# start of Exercise inputs

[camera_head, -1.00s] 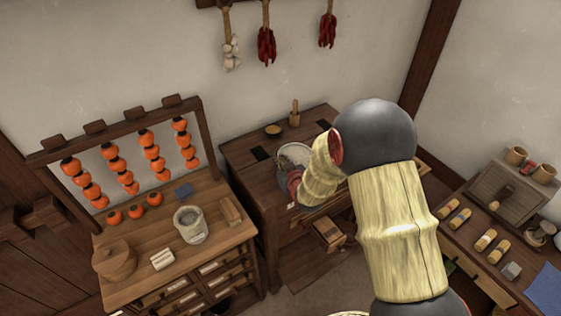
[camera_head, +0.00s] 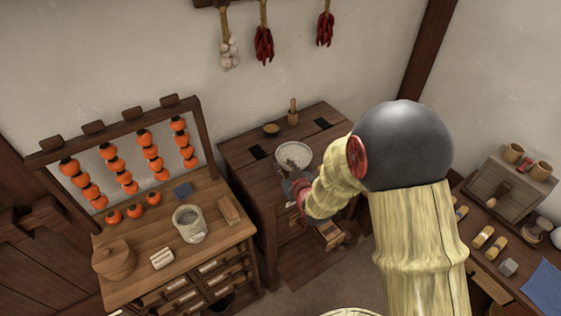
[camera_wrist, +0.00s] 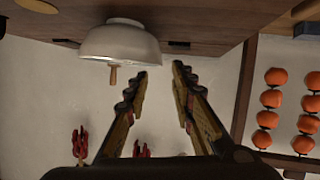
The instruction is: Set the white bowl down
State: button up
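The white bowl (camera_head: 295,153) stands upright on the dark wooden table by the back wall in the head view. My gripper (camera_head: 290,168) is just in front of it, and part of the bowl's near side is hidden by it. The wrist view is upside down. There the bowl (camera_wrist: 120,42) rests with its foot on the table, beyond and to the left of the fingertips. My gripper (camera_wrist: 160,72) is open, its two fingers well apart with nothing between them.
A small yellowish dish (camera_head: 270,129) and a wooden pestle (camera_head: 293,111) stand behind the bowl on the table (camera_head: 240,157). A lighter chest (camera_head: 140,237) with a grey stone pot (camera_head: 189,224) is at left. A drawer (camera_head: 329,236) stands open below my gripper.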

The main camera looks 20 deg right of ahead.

# end of Exercise inputs
# start of Exercise inputs

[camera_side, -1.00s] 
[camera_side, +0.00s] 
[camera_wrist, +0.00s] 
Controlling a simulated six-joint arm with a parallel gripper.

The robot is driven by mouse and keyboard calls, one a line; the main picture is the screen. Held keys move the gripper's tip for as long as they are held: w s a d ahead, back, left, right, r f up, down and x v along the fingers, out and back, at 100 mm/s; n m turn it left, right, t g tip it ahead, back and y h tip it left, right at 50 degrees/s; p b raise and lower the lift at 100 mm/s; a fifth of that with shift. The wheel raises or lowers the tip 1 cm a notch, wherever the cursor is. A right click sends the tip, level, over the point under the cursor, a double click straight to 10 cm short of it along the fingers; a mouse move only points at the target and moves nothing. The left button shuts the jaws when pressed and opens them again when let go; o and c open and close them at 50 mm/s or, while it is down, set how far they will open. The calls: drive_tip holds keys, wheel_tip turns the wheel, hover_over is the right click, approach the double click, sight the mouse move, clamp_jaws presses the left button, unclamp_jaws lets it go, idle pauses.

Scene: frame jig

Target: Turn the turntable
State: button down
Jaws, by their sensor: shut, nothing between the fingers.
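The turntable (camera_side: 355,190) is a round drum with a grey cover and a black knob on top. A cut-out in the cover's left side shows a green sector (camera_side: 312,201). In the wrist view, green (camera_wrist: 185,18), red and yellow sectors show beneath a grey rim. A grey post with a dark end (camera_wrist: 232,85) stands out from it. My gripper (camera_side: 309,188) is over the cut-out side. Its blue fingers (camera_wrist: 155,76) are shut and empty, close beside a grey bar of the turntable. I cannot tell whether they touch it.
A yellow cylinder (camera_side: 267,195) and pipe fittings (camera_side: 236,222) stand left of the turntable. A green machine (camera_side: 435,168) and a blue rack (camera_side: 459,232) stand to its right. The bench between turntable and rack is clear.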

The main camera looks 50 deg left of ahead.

# end of Exercise inputs
# start of Exercise inputs

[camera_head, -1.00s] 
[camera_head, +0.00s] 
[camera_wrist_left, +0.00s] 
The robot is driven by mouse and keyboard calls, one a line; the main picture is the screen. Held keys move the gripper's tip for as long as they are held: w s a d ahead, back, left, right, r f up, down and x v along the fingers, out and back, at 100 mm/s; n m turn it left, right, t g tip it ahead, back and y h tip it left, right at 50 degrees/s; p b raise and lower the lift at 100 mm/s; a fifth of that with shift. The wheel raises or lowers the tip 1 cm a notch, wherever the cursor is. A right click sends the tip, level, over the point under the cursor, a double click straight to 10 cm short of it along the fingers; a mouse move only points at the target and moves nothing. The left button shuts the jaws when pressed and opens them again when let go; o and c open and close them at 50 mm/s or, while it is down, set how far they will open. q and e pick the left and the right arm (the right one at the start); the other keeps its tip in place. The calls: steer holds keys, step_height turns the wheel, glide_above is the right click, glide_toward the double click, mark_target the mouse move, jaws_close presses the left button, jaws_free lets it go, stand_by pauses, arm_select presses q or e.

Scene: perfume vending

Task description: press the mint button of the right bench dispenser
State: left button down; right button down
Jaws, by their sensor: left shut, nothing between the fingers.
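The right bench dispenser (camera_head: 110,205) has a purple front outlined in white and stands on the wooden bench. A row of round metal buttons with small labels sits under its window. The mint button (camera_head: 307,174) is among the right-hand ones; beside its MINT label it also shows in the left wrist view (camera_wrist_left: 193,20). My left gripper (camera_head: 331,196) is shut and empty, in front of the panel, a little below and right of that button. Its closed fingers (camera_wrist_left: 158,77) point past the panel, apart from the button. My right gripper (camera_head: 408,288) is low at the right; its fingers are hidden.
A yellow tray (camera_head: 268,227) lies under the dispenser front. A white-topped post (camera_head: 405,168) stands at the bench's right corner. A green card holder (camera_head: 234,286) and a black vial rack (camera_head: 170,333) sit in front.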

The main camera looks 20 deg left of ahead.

# end of Exercise inputs

§ **Exercise goal**:
The required output is an exact reproduction of the lines starting at the one that contains "go, idle pauses." and ending at the one that contains "State: button down". Both boundary lines belong to it.

§ **Response**:
The robot is driven by mouse and keyboard calls, one a line; the main picture is the screen. Held keys move the gripper's tip for as long as they are held: w s a d ahead, back, left, right, r f up, down and x v along the fingers, out and back, at 100 mm/s; n m turn it left, right, t g tip it ahead, back and y h tip it left, right at 50 degrees/s; p b raise and lower the lift at 100 mm/s; a fifth of that with shift. The wheel raises or lowers the tip 1 cm a notch, wherever the cursor is. A right click sends the tip, level, over the point under the cursor, a double click straight to 10 cm short of it along the fingers; a mouse move only points at the target and moves nothing. The left button shuts the jaws when pressed and opens them again when let go; o and c open and close them at 50 mm/s or, while it is down, set how far they will open. The calls: drive_tip holds keys, wheel_tip turns the wheel, hover_over is the right click, approach the double click, sight the mouse move, clamp_jaws presses the left button, unclamp_jaws lets it go, idle pauses.

Scene: frame jig

Target: Turn the turntable
State: button down

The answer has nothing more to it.